THE PROBLEM:
Among the entries below, extract exactly the lines that run from the one with "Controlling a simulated" through the one with "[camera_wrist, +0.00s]", both ends included.

··· THE DATA

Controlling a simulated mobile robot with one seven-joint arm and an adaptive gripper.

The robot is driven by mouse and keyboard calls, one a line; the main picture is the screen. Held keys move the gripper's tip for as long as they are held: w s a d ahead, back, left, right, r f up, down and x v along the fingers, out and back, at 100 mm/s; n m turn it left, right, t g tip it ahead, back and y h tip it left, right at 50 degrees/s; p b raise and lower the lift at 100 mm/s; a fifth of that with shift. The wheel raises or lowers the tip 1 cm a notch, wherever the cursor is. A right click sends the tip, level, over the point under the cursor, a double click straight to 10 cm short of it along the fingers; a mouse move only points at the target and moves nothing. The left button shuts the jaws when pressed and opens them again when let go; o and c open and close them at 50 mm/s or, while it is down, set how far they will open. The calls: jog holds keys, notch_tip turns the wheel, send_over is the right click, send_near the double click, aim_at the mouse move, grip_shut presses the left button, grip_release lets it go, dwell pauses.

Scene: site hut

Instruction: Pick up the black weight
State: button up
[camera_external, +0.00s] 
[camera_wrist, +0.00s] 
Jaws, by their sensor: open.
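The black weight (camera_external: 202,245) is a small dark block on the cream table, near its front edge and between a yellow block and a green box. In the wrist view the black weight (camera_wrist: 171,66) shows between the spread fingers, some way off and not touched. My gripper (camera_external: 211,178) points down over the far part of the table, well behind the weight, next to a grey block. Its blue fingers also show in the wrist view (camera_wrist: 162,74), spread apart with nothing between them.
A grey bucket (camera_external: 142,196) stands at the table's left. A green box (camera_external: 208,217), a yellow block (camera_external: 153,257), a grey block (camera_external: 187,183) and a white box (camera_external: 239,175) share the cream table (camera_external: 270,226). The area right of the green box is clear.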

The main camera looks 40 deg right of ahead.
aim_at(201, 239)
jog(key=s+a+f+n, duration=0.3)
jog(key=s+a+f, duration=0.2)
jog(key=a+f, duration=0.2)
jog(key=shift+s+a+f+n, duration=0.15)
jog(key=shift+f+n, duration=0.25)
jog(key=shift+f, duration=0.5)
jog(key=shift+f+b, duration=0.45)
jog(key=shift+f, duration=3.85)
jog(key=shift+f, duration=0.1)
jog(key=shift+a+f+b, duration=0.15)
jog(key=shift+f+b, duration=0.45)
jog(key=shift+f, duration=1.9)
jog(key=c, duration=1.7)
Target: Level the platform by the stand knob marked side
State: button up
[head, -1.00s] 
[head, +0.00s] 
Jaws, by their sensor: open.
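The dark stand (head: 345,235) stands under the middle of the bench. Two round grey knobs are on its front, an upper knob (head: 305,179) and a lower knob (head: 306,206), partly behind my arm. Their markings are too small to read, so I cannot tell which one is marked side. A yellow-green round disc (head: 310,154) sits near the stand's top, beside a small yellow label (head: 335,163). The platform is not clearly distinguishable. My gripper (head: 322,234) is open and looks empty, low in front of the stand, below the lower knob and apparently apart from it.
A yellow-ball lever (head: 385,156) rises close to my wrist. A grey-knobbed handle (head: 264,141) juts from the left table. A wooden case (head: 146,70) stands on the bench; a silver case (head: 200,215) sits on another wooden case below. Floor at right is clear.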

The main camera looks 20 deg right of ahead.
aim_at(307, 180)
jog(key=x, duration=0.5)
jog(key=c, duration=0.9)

······
··· THE DATA

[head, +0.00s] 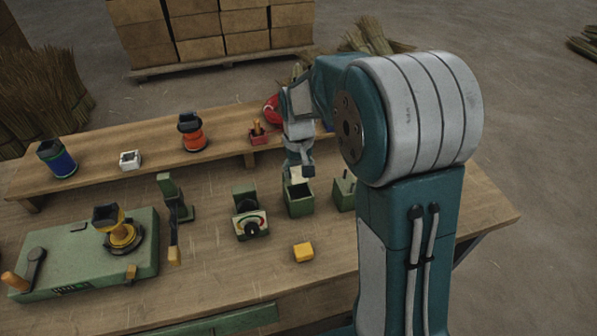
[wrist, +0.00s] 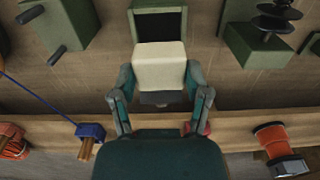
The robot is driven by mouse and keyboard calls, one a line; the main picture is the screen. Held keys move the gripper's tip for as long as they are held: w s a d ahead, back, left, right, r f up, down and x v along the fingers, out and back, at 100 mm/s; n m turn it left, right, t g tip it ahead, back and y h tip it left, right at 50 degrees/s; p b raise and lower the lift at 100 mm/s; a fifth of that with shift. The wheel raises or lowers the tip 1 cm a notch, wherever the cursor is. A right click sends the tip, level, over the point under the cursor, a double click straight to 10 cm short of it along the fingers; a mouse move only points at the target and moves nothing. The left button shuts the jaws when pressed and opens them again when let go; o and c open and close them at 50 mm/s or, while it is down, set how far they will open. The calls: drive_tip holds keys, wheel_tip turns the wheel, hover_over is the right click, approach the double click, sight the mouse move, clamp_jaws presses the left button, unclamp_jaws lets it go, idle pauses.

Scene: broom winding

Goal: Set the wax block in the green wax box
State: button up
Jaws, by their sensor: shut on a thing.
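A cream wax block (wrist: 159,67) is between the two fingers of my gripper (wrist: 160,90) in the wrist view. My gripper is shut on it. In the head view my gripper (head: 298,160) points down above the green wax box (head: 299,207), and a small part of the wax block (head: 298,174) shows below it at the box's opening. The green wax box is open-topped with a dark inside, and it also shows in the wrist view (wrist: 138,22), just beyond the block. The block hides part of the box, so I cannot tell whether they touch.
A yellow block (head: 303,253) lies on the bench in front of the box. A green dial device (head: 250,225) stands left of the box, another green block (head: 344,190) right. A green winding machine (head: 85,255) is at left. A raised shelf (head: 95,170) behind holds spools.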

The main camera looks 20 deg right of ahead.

······

REPLY TO THE EXERCISE:
Controlling a simulated mobile robot with one seven-joint arm and an adaptive gripper.

The robot is driven by mouse and keyboard calls, one a line; the main picture is the screen. Held keys move the gripper's tip for as long as they are held: w s a d ahead, back, left, right, r f up, down and x v along the fingers, out and back, at 100 mm/s; n m turn it left, right, t g tip it ahead, back and y h tip it left, right at 50 degrees/s; p b raise and lower the lift at 100 mm/s; a fifth of that with shift. The wheel raises or lowers the tip 1 cm a notch, wherever the cursor is. A right click sends the tip, level, over the point under the cursor, a double click straight to 10 cm short of it along the fingers; a mouse move only points at the target and moves nothing. The left button shuts the jaws when pressed and opens them again when let go; o and c open and close them at 50 mm/s or, while it is down, set how far they will open. The calls: jog holds keys, notch_tip turns the wheel, send_over is the right click, send_near the double click, aim_at the mouse move, grip_shut presses the left button, grip_release lets it go, dwell pauses.

Scene: site hut

Instruction: Pick up the black weight
State: button up
[camera_external, +0.00s] 
[camera_wrist, +0.00s] 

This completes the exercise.